Kindred Spirits Kindred Spirits Asher B. Durand and the American Landscape
Edited by Linda S. Ferber. Contributions by Linda S. Ferber, Barbara Dayer Gallati, Kenneth T. Jackson and Sarah B. Snook

London-based fine art publisher, D Giles Limited, in collaboration with the Brooklyn Museum, is proud to announce the publication of a major new illustrated survey to accompany the ground-breaking exhibition Kindred Spirits: Asher B. Durand and the American Landscape, the first major retrospective in thirty-five years devoted to Durand’s career.

Kindred Spirits: Asher B. Durand and the American Landscape features collectively over 120 paintings, engravings and drawings by the artist, including some of the most beautiful and well-known American landscape paintings of the nineteenth century. This richly illustrated volume reproduces works from every aspect of Durand’s long career as a major engraver, portrait painter and landscape painter, 100 of which are reproduced in stunning colour plates. These include the iconic Kindred Spirits (1849), and The First Harvest in the Wilderness (1855), splendid examples of wilderness, historical, and allegorical landscapes, as well as a generous selection of his famous plein air paintings, the Studies from Nature. Nearly 80 historical photographs and comparative images are also included.

Asher B. Durand (1796–1886), was one of the most important American artists of the nineteenth century.
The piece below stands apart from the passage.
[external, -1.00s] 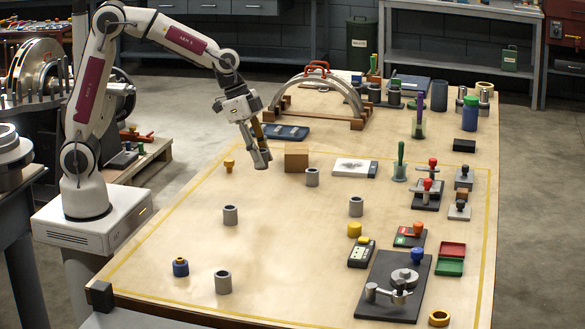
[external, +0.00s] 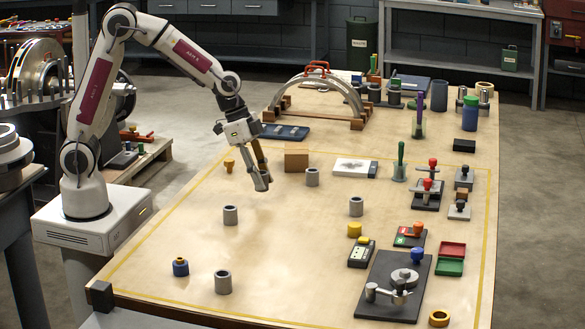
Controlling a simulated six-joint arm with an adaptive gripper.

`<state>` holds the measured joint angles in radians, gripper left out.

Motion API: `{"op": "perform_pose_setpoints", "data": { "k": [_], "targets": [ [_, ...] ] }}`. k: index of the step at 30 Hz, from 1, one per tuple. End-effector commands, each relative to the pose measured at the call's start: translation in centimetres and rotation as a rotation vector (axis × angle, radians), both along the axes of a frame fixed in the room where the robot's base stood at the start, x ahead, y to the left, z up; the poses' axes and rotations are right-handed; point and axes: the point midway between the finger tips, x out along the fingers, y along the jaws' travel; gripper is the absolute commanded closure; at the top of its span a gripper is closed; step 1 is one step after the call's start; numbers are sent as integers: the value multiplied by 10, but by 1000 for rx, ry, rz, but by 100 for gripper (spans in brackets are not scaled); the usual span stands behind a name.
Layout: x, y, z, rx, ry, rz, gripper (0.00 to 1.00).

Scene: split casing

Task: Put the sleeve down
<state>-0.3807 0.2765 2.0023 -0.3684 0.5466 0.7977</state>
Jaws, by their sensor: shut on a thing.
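My gripper (external: 262,181) points down over the left middle of the table, shut on a small grey piece that I take to be the sleeve (external: 261,184). The fingers hide most of it, and its outline is hard to tell from the fingertips. It appears to be held above the tabletop; the exact gap cannot be told. Similar grey hollow sleeves stand upright on the table: one to the right of my gripper (external: 312,177), one nearer the camera (external: 230,215), one at the front (external: 223,282) and one right of centre (external: 356,207).
A brown block (external: 296,160) stands just behind and right of my gripper, and a yellow peg (external: 229,166) to its left. A dark fixture plate (external: 395,287) lies at front right.

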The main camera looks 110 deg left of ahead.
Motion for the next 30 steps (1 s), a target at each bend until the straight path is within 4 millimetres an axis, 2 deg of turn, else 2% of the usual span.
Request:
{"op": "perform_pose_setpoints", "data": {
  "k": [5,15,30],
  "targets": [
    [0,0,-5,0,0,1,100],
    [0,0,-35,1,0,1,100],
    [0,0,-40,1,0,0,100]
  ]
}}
Durand was a central figure, both as an artist and as the major spokesman for the American landscape school. His works include some of the finest expressions of the American pastoral mode and the vertical-format forest interior; both modes were perfected, and the latter virtually invented in the United States, by Durand. He was the acknowledged dean of American landscape painting from his election as president of the National Academy of Design in 1845 until his death at the age of ninety.

Durand began his career as an engraver in 1821, receiving wide acclaim in 1823 for an engraving after John Trumbull’s The Declaration of Independence and firmly establishing his reputation as the finest engraver in the United States. In the 1830s Durand ended his engraving business and entered into a short, successful period as a portrait painter. In 1837, a sketching expedition to the Adirondacks with his close friend and mentor Thomas Cole led to Durand’s decision to concentrate on landscape painting. Durand’s annual summer trips to the Catskill, Adirondack, and White mountains yielded hundreds of drawings and oil sketches that he later incorporated into finished paintings.
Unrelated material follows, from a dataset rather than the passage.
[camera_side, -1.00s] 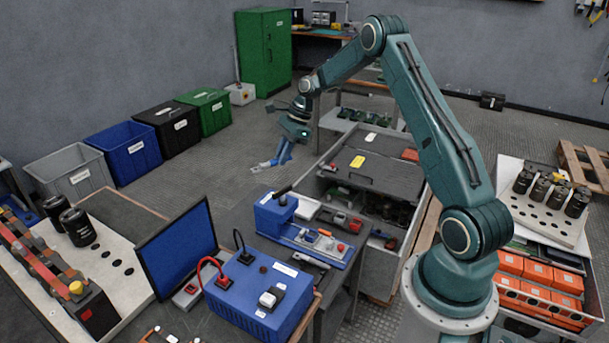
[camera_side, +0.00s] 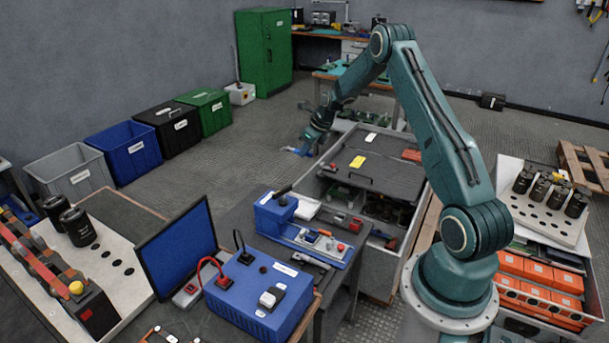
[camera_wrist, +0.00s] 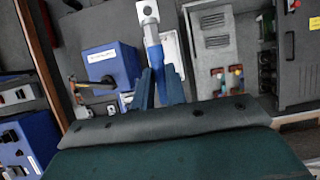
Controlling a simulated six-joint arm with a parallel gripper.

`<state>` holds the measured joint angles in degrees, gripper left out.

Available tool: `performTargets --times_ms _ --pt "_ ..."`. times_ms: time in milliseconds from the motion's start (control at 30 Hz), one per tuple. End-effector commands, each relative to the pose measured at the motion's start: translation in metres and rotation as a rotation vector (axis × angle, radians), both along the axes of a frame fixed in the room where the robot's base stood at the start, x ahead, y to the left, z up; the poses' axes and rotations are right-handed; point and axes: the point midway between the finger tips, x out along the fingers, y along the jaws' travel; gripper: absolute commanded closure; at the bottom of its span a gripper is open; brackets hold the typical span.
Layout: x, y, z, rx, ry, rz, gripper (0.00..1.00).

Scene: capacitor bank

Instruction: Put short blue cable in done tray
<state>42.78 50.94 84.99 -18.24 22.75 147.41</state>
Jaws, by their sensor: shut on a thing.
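My gripper (camera_wrist: 157,72) is shut on a short blue cable (camera_wrist: 153,48), which sticks out beyond the two blue fingers in the wrist view. A silver lug (camera_wrist: 148,12) shows at the cable's far end. In the side view my gripper (camera_side: 306,148) hangs over the floor gap left of the grey-lidded crate, with the cable's end (camera_side: 289,149) pointing left. No label shows which tray is the done tray.
A blue boxed unit (camera_side: 274,208) and a blue test box (camera_side: 262,300) with red and black leads stand on the near bench. The open crate with a dark grey lid (camera_side: 372,172) stands right of my gripper. Floor bins line the left wall.

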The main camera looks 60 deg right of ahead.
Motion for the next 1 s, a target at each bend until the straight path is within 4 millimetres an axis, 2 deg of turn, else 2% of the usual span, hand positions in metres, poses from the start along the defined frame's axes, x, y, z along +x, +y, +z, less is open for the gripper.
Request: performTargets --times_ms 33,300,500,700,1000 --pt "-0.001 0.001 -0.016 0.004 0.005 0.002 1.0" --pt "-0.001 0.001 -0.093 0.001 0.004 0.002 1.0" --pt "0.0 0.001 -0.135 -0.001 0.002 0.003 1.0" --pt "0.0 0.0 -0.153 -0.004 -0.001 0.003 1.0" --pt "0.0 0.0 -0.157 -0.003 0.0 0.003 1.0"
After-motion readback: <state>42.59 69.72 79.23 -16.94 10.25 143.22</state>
Kindred Spirits: Asher B. Durand and the American Landscape is organized as a chronological and thematic survey that reflects the stages of Durand’s career, both before and after the moment when landscape became his sole focus and investigates the ways in which his mastery of each area of his practice—engraving, portraiture, and figural narrative—informed those that came after. The authors consider the six decades of Durand’s career, taking the reader from the earliest efforts of artists and writers to construct a national cultural identity by means of American scenery, on through the mid-century triumph and subsequent eclipse of what is now known as the Hudson River School.

Among the highlights of this book is Durand’s major work The First Harvest in the Wilderness (1855), the cornerstone of the Brooklyn Museum’s American painting collection and one of the first two works of art commissioned by the Brooklyn Institute (forerunner of the Brooklyn Museum) to inaugurate a permanent collection. Offering an insight into the status of the fine arts in the United States (and the booming city of Brooklyn) at mid-century, Durand’s landscape was imagined as a powerful allegory for the founding of the collection as a cultural oasis in Brooklyn’s wilderness. It was a fitting image to symbolize an event with both local and national significance, since Brooklyn was the only institution of its time to commission works by living artists to build a permanent collection.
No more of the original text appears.